Why did you decide to start selling bikes to expats?
It’s almost impossible for a foreigner to go alone to a market and buy a motorbike for a fair price. It’s a bit difficult for foreigners to get their head around that serious bargaining thing. It was hard for me and that’s why I started the business.

Tell us a bit about your first experience buying a moto in Cambodia.
The first time I bought a bike it was an older Honda Dream and it was a bit of a headache. It took me about two weeks to find one that I was happy with and that was running and, even then, after I bought it I found out all the parts were Chinese and it was a nightmare. After that I bought a bigger motorcycle. I lived above a police chief, which was quite handy, and had a housemate and we both needed motorcycles but neither of us had any experience [in buying them]. So we went downstairs and asked if the police chief could get us a couple. He just called his friends and they rocked up with about 10 and were just like “take your pick”. And they were a lot cheaper.

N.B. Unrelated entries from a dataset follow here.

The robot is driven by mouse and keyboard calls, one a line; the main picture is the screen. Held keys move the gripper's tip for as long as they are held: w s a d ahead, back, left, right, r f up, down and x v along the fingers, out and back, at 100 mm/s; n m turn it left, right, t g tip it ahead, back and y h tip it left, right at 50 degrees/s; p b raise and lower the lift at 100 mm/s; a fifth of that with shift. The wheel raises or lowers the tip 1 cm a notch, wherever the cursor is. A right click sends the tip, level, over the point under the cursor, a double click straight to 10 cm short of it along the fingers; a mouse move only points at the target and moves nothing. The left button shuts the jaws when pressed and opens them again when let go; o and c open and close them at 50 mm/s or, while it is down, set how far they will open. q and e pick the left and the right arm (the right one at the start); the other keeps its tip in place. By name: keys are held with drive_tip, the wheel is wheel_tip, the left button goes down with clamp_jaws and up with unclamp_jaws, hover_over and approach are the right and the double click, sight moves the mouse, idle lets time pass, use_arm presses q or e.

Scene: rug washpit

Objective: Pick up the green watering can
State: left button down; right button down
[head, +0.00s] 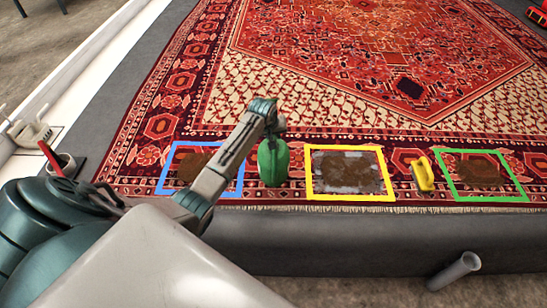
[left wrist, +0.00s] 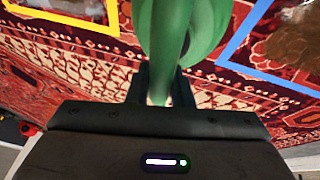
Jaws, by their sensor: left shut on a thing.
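The green watering can (head: 272,163) is in the head view, between the blue and the yellow frames on the rug. In the left wrist view the watering can (left wrist: 185,35) fills the top middle, and a part of it runs down between the two dark fingers. My left gripper (head: 277,125) is at the upper part of the can, shut on it. The fingers also show in the left wrist view (left wrist: 160,88). I cannot tell whether the can touches the rug. My right gripper is in neither view.
A red patterned rug (head: 380,50) lies on a grey surface. A yellow object (head: 422,174) lies between the yellow and green frames. A grey pipe (head: 455,271) sticks out at front right.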

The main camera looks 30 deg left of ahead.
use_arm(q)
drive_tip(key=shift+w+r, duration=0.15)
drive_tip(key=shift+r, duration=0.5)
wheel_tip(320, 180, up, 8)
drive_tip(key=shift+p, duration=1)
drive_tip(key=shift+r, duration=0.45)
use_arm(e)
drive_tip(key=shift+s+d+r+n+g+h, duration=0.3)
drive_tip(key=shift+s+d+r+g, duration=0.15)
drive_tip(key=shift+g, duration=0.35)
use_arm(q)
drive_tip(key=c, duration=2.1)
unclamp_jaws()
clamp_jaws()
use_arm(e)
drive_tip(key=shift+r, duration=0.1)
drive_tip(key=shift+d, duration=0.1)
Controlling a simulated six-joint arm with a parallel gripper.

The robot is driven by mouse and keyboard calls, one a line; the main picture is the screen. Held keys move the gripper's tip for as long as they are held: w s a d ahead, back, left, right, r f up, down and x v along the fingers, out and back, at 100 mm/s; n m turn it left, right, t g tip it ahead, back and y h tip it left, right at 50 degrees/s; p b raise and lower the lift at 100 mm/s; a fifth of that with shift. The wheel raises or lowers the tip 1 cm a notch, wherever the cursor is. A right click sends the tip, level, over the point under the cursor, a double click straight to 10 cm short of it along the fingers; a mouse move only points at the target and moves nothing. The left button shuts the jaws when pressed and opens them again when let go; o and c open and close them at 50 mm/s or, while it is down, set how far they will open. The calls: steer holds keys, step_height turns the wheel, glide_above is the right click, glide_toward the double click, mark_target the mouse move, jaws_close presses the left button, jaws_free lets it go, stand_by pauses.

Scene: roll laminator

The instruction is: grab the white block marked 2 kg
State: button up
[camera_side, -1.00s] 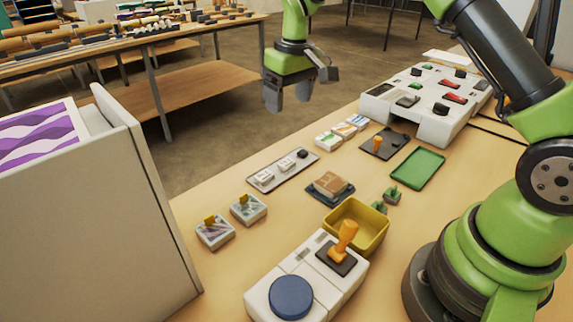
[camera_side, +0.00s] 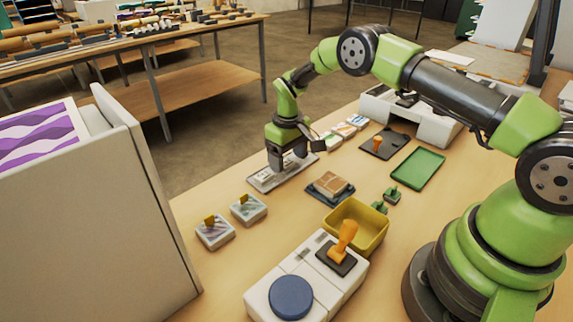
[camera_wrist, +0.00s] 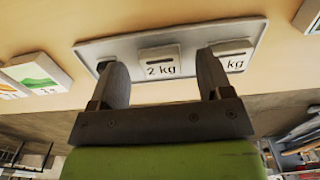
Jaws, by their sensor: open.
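The white block marked 2 kg (camera_wrist: 160,64) sits in the middle of a pale grey tray (camera_wrist: 255,28) in the wrist view. My gripper (camera_wrist: 162,70) is open, with one finger on each side of that block. Gaps show between the fingers and the block. In the side view my gripper (camera_side: 287,164) is low over the tray (camera_side: 256,184) and mostly hides the block. A second white block (camera_wrist: 236,57), with only "kg" readable, is partly behind the right finger. A dark piece on the tray is mostly hidden behind the left finger.
Small white picture-marked blocks (camera_side: 340,131) lie just behind the tray. A brown stack on a dark base (camera_side: 331,187) and two grey boxes with yellow tabs (camera_side: 247,208) lie nearby.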

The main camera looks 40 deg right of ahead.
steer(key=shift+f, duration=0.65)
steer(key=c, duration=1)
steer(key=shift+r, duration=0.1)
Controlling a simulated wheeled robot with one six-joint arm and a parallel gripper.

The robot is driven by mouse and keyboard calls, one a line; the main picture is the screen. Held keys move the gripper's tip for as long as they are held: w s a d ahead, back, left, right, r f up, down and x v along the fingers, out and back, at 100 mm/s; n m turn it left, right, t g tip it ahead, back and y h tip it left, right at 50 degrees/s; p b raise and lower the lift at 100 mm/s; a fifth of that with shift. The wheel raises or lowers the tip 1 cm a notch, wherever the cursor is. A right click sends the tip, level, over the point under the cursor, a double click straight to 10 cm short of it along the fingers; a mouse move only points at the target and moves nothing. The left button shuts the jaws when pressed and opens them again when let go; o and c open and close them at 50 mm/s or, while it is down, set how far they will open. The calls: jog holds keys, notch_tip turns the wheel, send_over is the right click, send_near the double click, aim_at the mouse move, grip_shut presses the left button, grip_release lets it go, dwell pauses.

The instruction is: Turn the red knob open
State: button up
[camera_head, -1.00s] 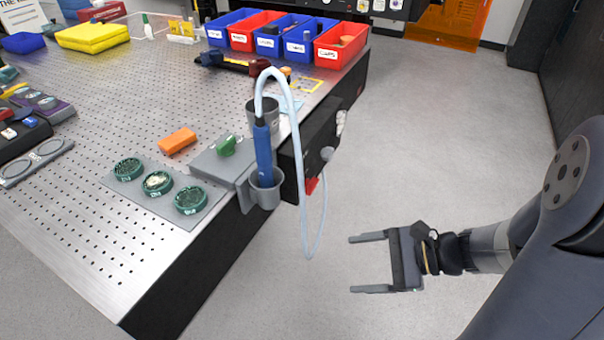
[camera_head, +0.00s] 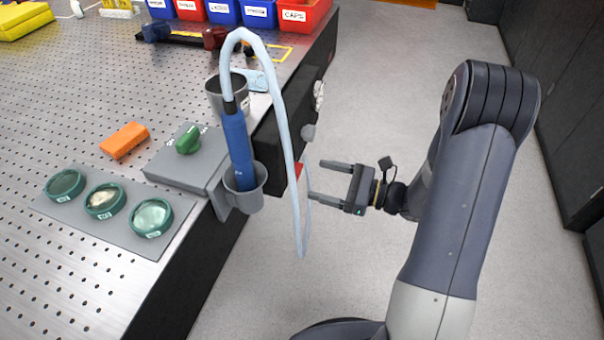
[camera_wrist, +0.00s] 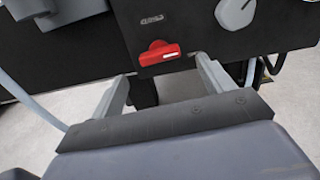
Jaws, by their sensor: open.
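The red knob (camera_wrist: 159,53) sits on the lower part of a black panel (camera_wrist: 100,45) in the wrist view, under a small label that seems to read "CLOSED". Its handle lies roughly horizontal. In the head view only a small red bit of the knob (camera_head: 298,170) shows, partly hidden by the pale hose. My gripper (camera_head: 315,179) is open and empty, its fingers pointing left toward the panel's side. In the wrist view the fingers (camera_wrist: 160,75) are spread to either side, below the knob, and do not touch it.
A pale hose (camera_head: 288,130) loops down from a blue handpiece (camera_head: 238,150) in a grey cup, hanging close to my fingertips. A grey knob (camera_wrist: 236,12) sits up and right of the red one. Open floor (camera_head: 385,90) lies right of the table.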

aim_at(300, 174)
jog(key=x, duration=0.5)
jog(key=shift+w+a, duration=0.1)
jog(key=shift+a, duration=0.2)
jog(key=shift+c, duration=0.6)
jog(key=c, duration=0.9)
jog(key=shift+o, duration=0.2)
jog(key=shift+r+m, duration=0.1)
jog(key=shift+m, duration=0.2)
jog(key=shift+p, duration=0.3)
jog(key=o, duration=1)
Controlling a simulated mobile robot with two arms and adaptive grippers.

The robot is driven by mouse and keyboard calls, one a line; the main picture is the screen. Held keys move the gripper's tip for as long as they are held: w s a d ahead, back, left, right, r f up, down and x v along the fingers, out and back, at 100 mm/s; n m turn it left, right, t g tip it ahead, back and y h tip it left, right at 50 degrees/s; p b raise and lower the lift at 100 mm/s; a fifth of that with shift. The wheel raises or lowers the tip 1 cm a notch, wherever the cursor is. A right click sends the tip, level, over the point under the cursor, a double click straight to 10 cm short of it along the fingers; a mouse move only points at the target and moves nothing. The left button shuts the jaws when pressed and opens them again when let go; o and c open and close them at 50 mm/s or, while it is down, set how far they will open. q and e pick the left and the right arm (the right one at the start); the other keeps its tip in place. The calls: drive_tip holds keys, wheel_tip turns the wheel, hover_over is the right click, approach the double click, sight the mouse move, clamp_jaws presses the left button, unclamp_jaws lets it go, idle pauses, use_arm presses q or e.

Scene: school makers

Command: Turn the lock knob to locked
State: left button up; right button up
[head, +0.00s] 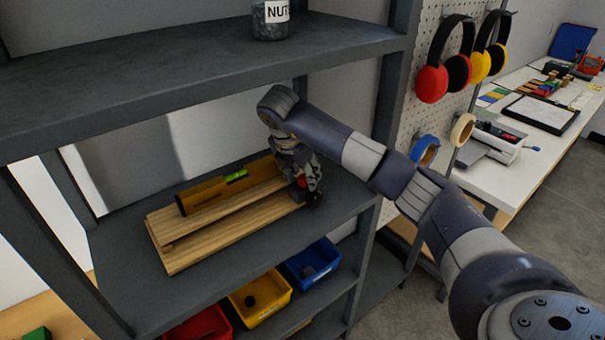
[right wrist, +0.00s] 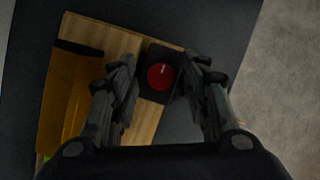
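The lock knob (right wrist: 160,77) is a round red dial with a short white mark, on a black base (right wrist: 158,60). In the right wrist view the mark points nearly straight up. The base sits at the end of a wooden board (head: 168,256) on the middle shelf. In the head view my right gripper (head: 306,183) hides most of the knob; only a bit of red shows. In the right wrist view my right gripper (right wrist: 160,62) is open, one finger on each side of the knob, with no clear contact. My left gripper is out of view.
A yellow spirit level (head: 205,194) lies along the board. The upper shelf (head: 180,65) runs above, with a jar (head: 270,22) on it. Red (head: 203,325), yellow (head: 262,297) and blue (head: 311,262) bins stand below. A pegboard (head: 415,115) with ear defenders is at the right.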

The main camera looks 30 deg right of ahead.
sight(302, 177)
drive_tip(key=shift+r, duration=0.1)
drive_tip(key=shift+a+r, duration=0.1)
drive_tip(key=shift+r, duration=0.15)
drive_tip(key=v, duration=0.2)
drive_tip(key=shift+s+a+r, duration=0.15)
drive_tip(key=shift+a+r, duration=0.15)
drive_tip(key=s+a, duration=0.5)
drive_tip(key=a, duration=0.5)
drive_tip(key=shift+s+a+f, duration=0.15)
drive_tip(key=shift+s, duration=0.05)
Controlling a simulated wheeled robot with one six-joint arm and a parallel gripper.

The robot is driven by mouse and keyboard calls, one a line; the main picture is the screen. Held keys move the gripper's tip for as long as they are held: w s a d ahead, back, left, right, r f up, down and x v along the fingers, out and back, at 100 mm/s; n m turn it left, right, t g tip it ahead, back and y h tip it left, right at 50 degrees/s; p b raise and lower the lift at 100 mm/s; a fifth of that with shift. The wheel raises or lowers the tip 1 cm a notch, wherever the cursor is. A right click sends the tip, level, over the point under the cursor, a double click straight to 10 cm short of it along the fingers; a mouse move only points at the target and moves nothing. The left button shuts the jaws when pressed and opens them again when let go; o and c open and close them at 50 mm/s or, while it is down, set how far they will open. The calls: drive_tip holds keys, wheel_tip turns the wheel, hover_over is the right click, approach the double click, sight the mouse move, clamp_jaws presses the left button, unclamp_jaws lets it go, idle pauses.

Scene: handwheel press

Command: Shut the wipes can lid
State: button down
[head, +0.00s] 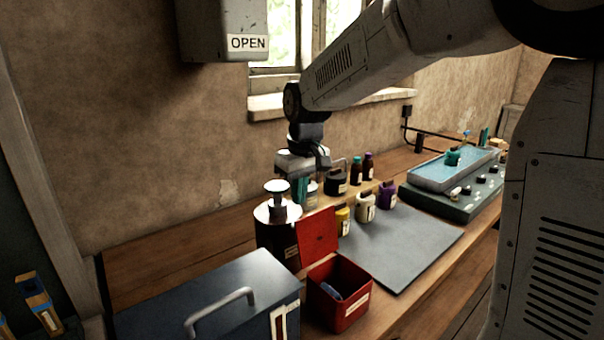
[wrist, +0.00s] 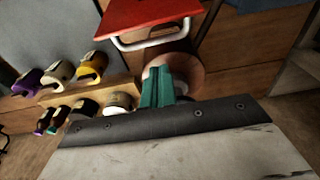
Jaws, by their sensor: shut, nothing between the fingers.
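The wipes can (head: 345,312) is a small open red box with a pale label, on the bench front; something blue lies inside. Its square red lid (head: 319,237) stands up at the back of the can, open. In the wrist view the lid (wrist: 150,12) is at the top, with a pale wire handle (wrist: 155,42) on its outer side. My gripper (head: 301,192) has teal fingers, shut and empty, pointing down behind the lid, apart from it. In the wrist view the gripper (wrist: 160,82) is below the handle. The plunger can partly hides the fingers in the head view.
A blue box (head: 215,295) with a handle is at front left. Jars, such as a cream one (head: 365,208), and dark bottles stand behind. The grey mat (head: 415,240) is largely clear.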

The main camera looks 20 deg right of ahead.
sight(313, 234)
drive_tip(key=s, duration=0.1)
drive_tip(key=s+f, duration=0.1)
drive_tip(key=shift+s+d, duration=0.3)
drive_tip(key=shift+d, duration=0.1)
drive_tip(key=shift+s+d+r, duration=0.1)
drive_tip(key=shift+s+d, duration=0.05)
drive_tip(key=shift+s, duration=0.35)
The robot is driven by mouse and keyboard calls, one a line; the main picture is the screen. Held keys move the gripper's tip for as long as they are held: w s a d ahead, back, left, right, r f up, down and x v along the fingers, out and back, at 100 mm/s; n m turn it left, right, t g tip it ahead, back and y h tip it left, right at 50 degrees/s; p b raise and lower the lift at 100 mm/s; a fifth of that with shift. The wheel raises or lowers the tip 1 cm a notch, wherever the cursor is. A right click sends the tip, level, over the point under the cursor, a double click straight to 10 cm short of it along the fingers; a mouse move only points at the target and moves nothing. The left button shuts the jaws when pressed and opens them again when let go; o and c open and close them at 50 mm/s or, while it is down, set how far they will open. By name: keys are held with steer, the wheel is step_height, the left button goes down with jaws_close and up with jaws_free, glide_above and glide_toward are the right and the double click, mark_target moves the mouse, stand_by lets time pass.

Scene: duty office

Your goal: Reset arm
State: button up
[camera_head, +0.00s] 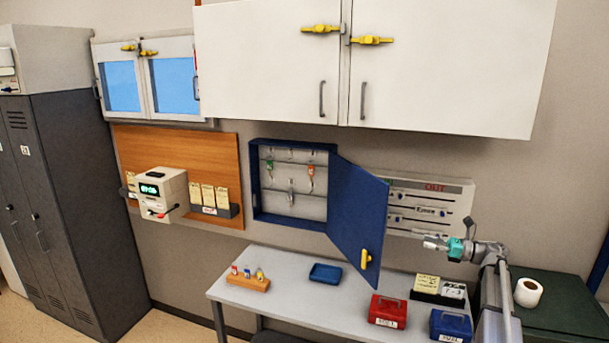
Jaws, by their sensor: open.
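My gripper (432,242) is at the right, at the end of my arm, in front of the in/out board on the wall. It points left and is small in the view. It is open, with nothing visible in it. The blue key cabinet (254,190) on the wall is to its left, with the blue door (355,215) swung open toward the right. The door's yellow handle (366,258) is left of my gripper and apart from it in the picture.
A grey desk (285,308) holds a wooden block with stamps (247,283), a blue tray (325,275), a red box (387,311) and a blue box (450,325). White cupboards (430,80) hang above. A paper roll (528,292) stands at right.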

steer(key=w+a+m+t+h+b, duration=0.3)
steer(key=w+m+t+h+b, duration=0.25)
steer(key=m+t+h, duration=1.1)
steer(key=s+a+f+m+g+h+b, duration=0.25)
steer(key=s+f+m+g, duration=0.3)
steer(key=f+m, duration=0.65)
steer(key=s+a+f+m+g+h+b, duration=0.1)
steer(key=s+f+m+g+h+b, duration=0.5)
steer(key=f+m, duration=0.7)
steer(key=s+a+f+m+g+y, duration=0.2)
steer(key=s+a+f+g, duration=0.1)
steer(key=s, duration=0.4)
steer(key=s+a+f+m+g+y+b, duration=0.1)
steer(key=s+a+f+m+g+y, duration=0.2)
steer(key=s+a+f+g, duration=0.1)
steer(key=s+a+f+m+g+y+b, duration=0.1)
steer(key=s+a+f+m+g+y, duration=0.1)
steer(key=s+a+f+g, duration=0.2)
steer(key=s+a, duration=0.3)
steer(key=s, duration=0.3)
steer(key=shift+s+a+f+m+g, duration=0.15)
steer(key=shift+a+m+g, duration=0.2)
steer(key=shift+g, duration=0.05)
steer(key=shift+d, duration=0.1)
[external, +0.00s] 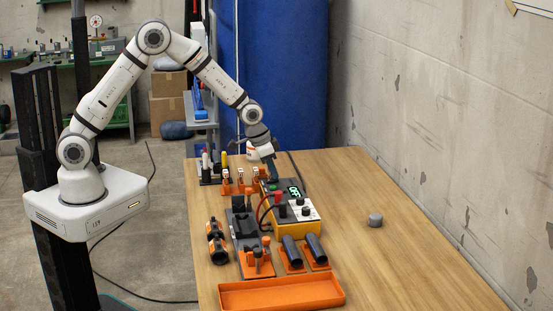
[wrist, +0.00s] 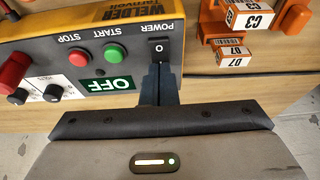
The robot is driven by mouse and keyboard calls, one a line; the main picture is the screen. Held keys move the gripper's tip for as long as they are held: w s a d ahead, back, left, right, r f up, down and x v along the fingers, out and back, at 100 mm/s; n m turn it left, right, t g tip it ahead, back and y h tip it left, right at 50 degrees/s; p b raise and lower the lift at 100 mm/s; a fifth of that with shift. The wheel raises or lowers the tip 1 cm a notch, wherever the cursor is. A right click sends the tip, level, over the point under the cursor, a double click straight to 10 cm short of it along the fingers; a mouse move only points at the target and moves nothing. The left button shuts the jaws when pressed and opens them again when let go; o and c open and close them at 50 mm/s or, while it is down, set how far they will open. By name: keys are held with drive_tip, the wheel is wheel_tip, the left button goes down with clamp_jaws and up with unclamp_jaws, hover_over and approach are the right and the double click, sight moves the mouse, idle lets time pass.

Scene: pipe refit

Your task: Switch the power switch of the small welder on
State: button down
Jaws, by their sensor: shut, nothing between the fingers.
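The small welder (external: 292,228) is a yellow box with a dark and light control panel on the wooden table. In the wrist view the welder (wrist: 200,12) appears upside down. Its black power switch (wrist: 158,46) under the POWER label shows a white O mark. The green-and-white display (wrist: 110,85) reads OFF. My gripper (external: 271,178) is shut and empty, pointing down at the far end of the welder. In the wrist view its dark fingertips (wrist: 158,70) are right at the switch's near edge; I cannot tell whether they touch it.
Green START (wrist: 116,53) and red STOP (wrist: 78,54) buttons sit beside the switch. Orange holders with tagged pieces (wrist: 240,53) stand close by. An orange tray (external: 282,292) lies at the table's front.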

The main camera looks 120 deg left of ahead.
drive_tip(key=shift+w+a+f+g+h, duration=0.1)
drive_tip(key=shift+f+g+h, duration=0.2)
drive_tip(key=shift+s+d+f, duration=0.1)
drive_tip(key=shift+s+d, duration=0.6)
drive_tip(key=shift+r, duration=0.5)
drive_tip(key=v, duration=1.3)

What sort of bikes do you sell?
I’m offering standard motorcycles with warranties, which you won’t really get anywhere else. What we do is sell the customer the motorbike and they get a warranty for X amount of weeks. If they have any problems we repair it for free and even after that warranty ends we support the customer. We will literally go to your house, give you a bike to drive for the time being and fix your bike. That’s what we’re selling. Not amazing motorcycles, because there are quite a few foreigners doing that already dealing with big bikes. A lot of people that come here don’t want to have to deal with big dirt bikes, they just want a little scooter to get to work and back. We also get bikes that aren’t fashionable, because fashionable bikes get stolen. If you have a Scoopy or a Fino or something like that and you leave it outside a bar for an hour – it’s happened to me and it’s happened to three friends of mine – you’re likely to lose it. We like to deal with Suzuki Steps a lot. They’re pretty cheap to fix and reliable and they’re not fashionable.

What can you do that people can’t do for themselves?
We get our bikes from all over the place and we buy them when they’re broken. When we get a bike in we strip it and rebuild and fix it and after that I’ll drive it personally for a week and to iron out all the tiny little problems.

Where do you see things going for your business?
I don’t have a premises at the moment and I don’t really want one. Because this is still a small thing and stealing’s a big issue , especially in central Phnom Penh, I can’t keep too many bikes at home. But if things go well we might consider opening a shop.

What do you like about running the business?
Although it’s sometimes stressful, running around finding parts, arguing with people all the time, it’s quite fun. It’s quite exciting. When you finally get what was once just a bit of metal on the ground running, it’s a good feeling. I enjoy the hunt. The satisfaction of finding the right part for the right price.